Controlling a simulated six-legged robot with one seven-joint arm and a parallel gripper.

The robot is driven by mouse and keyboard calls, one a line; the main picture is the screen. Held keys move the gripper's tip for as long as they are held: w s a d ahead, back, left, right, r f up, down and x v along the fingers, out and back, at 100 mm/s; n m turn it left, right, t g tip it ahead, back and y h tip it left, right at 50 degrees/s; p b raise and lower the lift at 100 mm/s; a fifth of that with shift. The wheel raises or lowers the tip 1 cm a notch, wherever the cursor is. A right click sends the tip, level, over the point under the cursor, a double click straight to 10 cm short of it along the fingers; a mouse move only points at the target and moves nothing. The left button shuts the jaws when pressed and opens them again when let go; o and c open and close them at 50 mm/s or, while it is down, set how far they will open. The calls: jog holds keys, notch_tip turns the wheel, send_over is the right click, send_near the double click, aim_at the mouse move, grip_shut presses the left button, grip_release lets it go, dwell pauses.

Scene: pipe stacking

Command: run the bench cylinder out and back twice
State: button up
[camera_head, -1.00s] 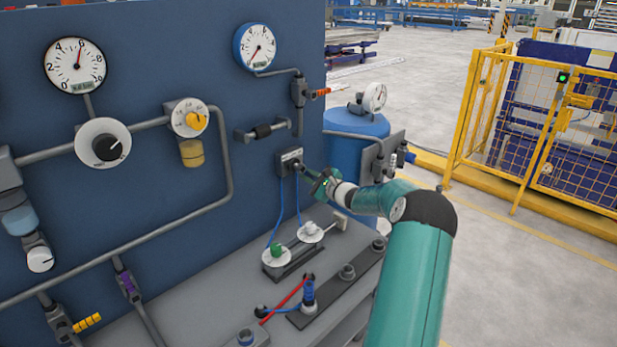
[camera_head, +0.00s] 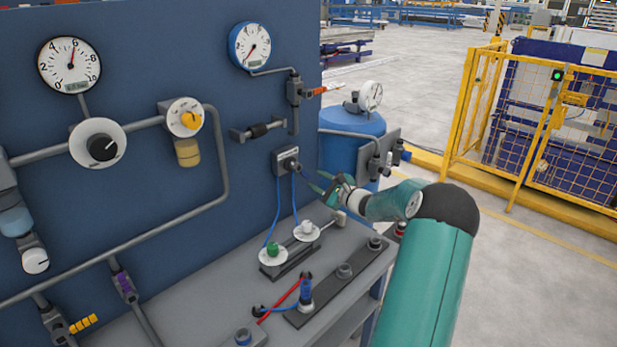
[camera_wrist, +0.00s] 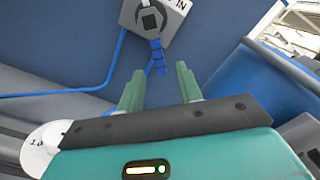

· · · ·

YOUR TASK
Quote the material word for word, dropping any images it holds.

RESPONSE
Controlling a simulated six-legged robot with one seven-joint arm and a parallel gripper.

The robot is driven by mouse and keyboard calls, one a line; the main picture is the screen. Held keys move the gripper's tip for as long as they are held: w s a d ahead, back, left, right, r f up, down and x v along the fingers, out and back, at 100 mm/s; n m turn it left, right, t g tip it ahead, back and y h tip it left, right at 50 degrees/s; p b raise and lower the lift at 100 mm/s; a fifth of that with shift. The wheel raises or lowers the tip 1 cm a notch, wherever the cursor is. A right click sends the tip, level, over the point under the cursor, a double click straight to 10 cm short of it along the fingers; a mouse move only points at the target and moves nothing. The left button shuts the jaws when pressed and opens them again when let go; o and c open and close them at 50 mm/s or, while it is down, set how far they will open. The calls: jog holds keys, notch_tip turns the wheel, send_over is the right click, send_near the double click, aim_at the mouse move, grip_shut presses the left button, grip_release lets it go, dwell pauses.

Scene: pipe stacking

Command: run the bench cylinder out and back twice
State: button up
[camera_head, -1.00s] 
[camera_head, +0.00s] 
[camera_wrist, +0.00s] 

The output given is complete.